As you may know from the comic "Asterix and the Chieftain's Shield", Gergovia consists of one street, and every inhabitant of the city is a wine salesman. You wonder how this economy works? Simple enough: everyone buys wine from other inhabitants of the city. Every day each inhabitant decides how much wine he wants to buy or sell. Interestingly, demand and supply is always the same, so that each inhabitant gets what he wants.

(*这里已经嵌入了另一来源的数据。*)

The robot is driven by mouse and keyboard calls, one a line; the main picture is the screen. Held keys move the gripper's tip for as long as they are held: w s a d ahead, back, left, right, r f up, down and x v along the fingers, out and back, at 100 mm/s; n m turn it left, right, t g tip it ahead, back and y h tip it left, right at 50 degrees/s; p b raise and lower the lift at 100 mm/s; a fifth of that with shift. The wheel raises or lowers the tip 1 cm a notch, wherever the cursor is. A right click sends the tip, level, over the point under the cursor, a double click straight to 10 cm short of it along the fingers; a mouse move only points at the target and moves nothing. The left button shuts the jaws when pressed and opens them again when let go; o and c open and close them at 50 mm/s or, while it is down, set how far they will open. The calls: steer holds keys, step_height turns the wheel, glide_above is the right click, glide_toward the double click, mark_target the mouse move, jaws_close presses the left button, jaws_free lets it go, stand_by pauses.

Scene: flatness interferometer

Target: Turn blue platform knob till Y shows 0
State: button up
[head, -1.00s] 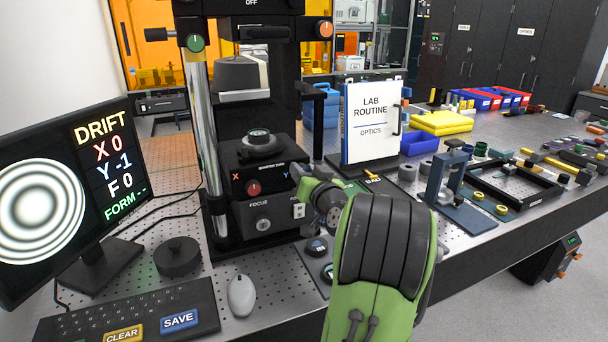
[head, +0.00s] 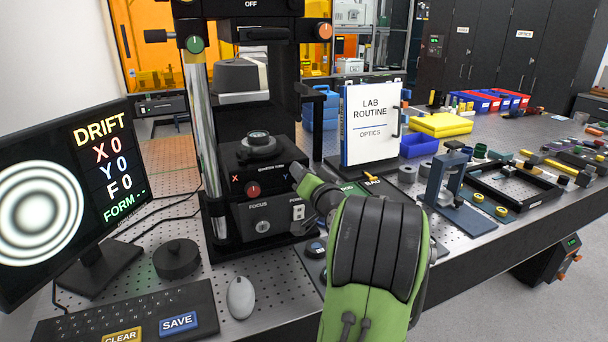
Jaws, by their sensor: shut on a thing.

There is one problem, however: Transporting wine from one house to another results in work. Since all wines are equally good, the inhabitants of Gergovia don't care which persons they are doing trade with, they are only interested in selling or buying a specific amount of wine. They are clever enough to figure out a way of trading so that the overall amount of work needed for transports is minimized.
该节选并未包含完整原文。